Sozialhilfe beruht auf der staatlichen Schutzpflicht für Bedürftige (Sozialstaat). Der Beamte ist mit seinem Dienstherrn durch ein besonderes Band der Dienst- und Treuepflichten verbunden. Dafür gewährt der Dienstherr ihm und seiner Familie Fürsorge und Unterhalt.
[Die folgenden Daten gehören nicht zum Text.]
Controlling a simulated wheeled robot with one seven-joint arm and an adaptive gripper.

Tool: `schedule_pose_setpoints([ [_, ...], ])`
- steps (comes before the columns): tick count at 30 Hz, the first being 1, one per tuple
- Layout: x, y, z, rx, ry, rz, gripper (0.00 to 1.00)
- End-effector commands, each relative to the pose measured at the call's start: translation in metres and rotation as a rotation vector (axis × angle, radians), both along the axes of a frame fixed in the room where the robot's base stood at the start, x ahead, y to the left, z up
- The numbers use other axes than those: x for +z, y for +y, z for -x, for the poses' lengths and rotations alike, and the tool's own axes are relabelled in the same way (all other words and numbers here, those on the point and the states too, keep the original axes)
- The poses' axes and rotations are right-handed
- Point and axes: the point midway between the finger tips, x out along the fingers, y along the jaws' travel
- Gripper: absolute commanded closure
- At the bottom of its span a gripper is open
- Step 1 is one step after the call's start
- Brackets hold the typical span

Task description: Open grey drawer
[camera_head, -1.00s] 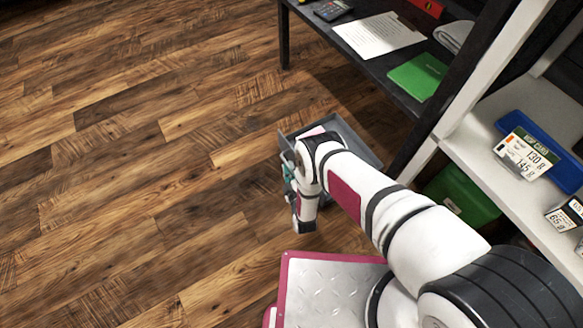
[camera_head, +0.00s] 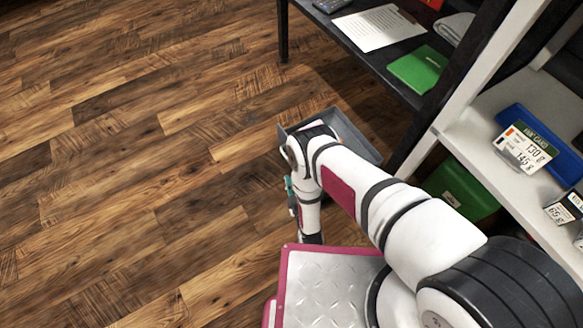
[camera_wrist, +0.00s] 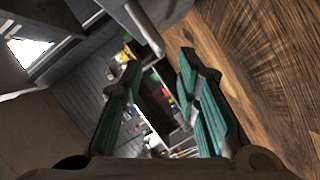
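The grey drawer (camera_head: 357,140) stands out from under the dark table in the head view, its open top showing. My arm covers its near left part. My gripper (camera_head: 289,186) is partly hidden beside the drawer's near left side, with a bit of teal finger showing. In the wrist view my gripper (camera_wrist: 158,68) has its teal fingers apart with a gap between them. A light grey bar (camera_wrist: 145,28), perhaps the drawer's handle, lies just beyond the fingertips. I see nothing held, and cannot tell whether the fingers touch the bar.
The dark table (camera_head: 350,45) holds a paper sheet (camera_head: 380,27) and a green booklet (camera_head: 418,68). A white shelf (camera_head: 480,140) with a blue tray (camera_head: 540,145) stands at right, with a green bin (camera_head: 460,190) below. The wood floor at left is clear.

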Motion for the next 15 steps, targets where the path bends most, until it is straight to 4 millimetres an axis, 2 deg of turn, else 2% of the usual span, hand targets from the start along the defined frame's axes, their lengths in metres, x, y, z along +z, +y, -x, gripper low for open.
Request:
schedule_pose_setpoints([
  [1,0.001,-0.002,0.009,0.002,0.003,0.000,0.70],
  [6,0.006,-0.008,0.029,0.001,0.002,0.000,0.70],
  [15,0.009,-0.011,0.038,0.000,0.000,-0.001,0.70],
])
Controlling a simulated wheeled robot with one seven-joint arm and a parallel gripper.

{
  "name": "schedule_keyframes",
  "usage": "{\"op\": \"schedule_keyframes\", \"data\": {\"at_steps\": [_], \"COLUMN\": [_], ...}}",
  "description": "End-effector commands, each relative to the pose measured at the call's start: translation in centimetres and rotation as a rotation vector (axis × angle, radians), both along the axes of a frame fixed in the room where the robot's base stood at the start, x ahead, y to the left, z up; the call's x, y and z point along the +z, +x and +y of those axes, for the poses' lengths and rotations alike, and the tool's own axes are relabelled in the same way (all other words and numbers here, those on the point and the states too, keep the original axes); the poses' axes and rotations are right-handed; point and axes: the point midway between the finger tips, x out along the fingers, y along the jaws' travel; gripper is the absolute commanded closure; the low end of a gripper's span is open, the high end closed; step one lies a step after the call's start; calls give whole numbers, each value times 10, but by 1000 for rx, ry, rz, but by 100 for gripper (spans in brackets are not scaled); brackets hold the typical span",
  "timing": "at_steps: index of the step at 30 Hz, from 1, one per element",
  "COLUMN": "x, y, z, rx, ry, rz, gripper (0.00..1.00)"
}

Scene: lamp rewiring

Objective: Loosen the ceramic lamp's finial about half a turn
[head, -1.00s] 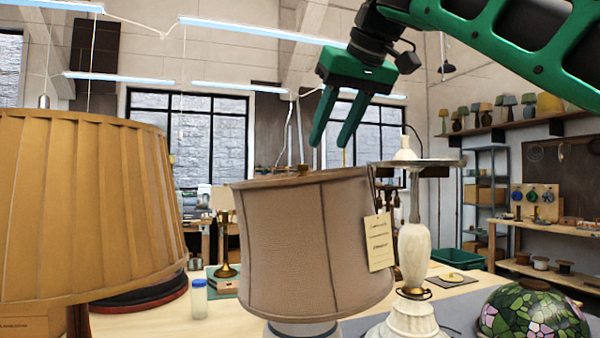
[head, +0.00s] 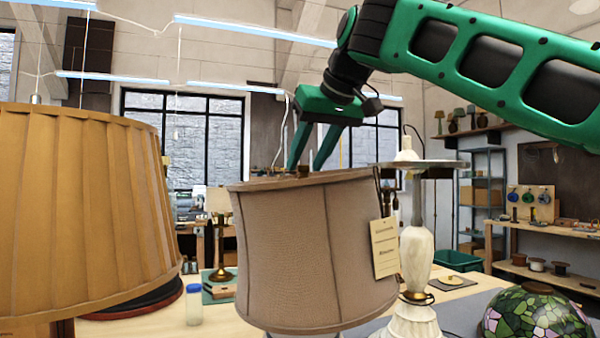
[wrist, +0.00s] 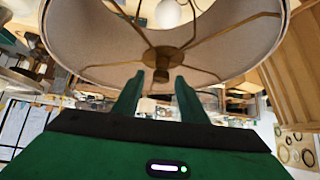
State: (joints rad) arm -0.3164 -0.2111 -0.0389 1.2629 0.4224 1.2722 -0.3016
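The lamp with the beige fabric shade (head: 310,250) and a paper tag (head: 386,248) stands front and centre in the head view; its base is mostly hidden. In the wrist view, brass spokes run across the shade's (wrist: 75,40) open top to a hub (wrist: 165,60), with a white bulb (wrist: 168,13) beyond. The small brass finial (wrist: 161,76) sticks out from the hub towards my gripper (wrist: 158,82). My gripper (head: 305,168) points down at the shade's top. Its green fingers are open, one each side of the finial, with gaps showing; contact is not visible.
A pleated yellow shade (head: 80,210) stands close on the left. A pale stone lamp (head: 417,260) with a flat disc top (head: 430,163) stands close on the right. A stained-glass shade (head: 535,322) sits at lower right. A blue-capped jar (head: 194,305) stands left of the beige shade.

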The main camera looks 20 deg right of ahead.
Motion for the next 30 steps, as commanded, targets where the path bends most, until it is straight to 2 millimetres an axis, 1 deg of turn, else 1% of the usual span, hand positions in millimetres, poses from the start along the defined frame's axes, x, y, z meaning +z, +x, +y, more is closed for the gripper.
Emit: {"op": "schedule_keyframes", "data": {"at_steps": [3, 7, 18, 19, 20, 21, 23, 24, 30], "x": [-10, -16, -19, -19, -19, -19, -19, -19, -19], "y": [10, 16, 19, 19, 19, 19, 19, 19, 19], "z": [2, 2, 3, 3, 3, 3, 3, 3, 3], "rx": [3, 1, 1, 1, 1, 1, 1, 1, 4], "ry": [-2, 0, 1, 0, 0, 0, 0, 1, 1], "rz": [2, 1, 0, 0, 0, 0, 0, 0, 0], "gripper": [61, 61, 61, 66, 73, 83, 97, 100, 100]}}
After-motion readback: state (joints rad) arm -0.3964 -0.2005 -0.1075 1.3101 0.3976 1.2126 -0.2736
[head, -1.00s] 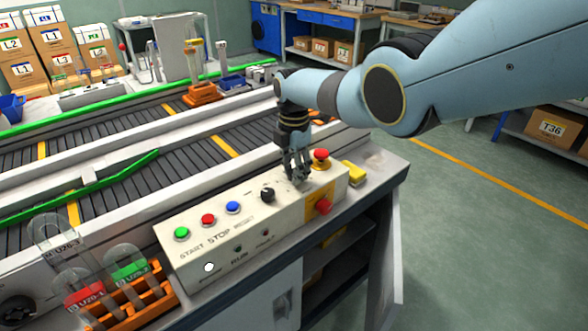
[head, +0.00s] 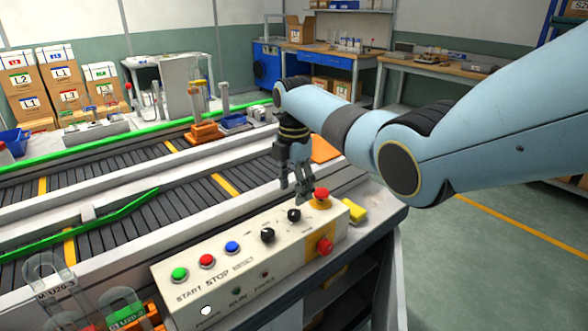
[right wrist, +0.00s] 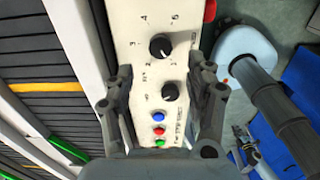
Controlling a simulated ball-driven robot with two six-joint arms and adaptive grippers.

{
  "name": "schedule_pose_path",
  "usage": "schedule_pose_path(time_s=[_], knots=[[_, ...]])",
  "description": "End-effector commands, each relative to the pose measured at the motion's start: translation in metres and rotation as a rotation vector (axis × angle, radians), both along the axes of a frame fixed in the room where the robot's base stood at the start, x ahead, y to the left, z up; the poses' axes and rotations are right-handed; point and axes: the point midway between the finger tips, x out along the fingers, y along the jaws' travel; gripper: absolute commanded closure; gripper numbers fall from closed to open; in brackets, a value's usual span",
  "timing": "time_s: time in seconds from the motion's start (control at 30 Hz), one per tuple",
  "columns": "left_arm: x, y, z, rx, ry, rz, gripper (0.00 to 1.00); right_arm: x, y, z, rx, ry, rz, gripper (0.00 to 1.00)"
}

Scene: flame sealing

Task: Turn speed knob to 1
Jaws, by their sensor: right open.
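The speed knob (head: 294,214) is a black dial on the sloping top of the cream control panel (head: 215,290). In the right wrist view, the speed knob (right wrist: 161,46) has small numerals around it, and its white mark points to the lower right, near what looks like the 1. My right gripper (head: 293,196) is open and empty, just above and behind the knob. In the right wrist view, the right gripper's fingers (right wrist: 165,75) stand apart on either side of the panel, with the knob between and beyond them. My left gripper is not in view.
A second black knob (head: 267,234) and the blue (head: 232,247), red (head: 207,261) and green (head: 180,273) buttons line the panel. A red emergency stop (head: 321,194) sits close to the gripper's right. The roller conveyor (head: 110,215) runs behind.

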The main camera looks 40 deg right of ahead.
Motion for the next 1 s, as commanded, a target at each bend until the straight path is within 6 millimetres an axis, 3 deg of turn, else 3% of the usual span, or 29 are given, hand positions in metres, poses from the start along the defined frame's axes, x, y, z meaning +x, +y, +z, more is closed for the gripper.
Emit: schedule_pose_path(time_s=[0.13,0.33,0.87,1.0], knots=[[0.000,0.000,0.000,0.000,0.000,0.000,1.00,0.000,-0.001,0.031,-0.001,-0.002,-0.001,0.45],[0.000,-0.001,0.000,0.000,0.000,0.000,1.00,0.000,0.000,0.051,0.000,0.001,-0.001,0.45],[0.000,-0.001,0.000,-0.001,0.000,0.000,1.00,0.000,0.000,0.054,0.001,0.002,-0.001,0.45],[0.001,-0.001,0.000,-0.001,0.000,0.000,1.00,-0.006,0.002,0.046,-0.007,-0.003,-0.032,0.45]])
Für beide Systeme gibt es "Warenkörbe", die definieren, was sich der Fürsorgeempfänger leisten können muss:
BVerfG 125, 127 [223]:
Der unmittelbar verfassungsrechtliche Leistungsanspruch auf Gewährleistung eines menschenwürdigen Existenzminimums erstreckt sich nur auf diejenigen Mittel, die zur Aufrechterhaltung eines menschenwürdigen Daseins unbedingt erforderlich sind. Er gewährleistet das gesamte Existenzminimum durch eine einheitliche grundrechtliche Garantie, die sowohl die physische Existenz des Menschen, also Nahrung, Kleidung, Hausrat, Unterkunft, Heizung, Hygiene und Gesundheit (vgl. BVerfGE 120, 125 [155 f.]), als auch die Sicherung der Möglichkeit zur Pflege zwischenmenschlicher Beziehungen und zu einem Mindestmaß an Teilhabe am gesellschaftlichen, kulturellen und politischen Leben umfasst, denn der Mensch als Person existiert notwendig in sozialen Bezügen (vgl. BVerfGE 80, 367 [374]; 109, 279 [319]; auch BVerwGE 87, 212 [214]).
BVerfGE 44, 249 [265]:
Der Gesetzgeber, der die Angemessenheit der Dienstbezüge einschließlich Alters- und Hinterbliebenenversorgung zu konkretisieren hat, muß dabei außer den schon genannten Gesichtspunkten -- Bedeutung der Institution des Berufsbeamtentums, Rücksicht darauf, daß das Beamtenverhältnis für qualifizierte Kräfte anziehend sein muß, Ansehen des Amtes in den Augen der Gesellschaft, vom Amtsinhaber geforderte Ausbildung, Verantwortung des Amtes, Beanspruchung des Amtsinhabers (häufig als "Leistung" bezeichnet) -- auch berücksichtigen, daß heute nach allgemeiner Anschauung zu den Bedürfnissen, die der arbeitende Mensch soll befriedigen können, nicht nur die Grundbedürfnisse des Menschen nach Nahrung, Kleidung und Unterkunft, sondern im Hinblick auf den allgemeinen Lebensstandard BVerfGE 44, 240 (265)BVerfGE 44, 240 (266)und die allgemeinen Verbrauchs- und Lebensgewohnheiten auch ein Minimum an "Lebenskomfort" gehört: z. B. Ausstattung des Haushalts mit dem üblichen elektrischen Gerät einschließlich seiner Unterhaltung, Radio- und Fernsehgerät samt laufenden Kosten, Zeitungs- und Zeitschriftenbezug, Theaterbesuch und Besuch ähnlicher Veranstaltungen, Kraftwagen, Urlaubsreise, Bausparvertrag, Lebensversicherung und Krankenversicherung, Ausgaben für Fortbildung, soziale und politische Aktivitäten und vernünftige Freizeitbeschäftigung.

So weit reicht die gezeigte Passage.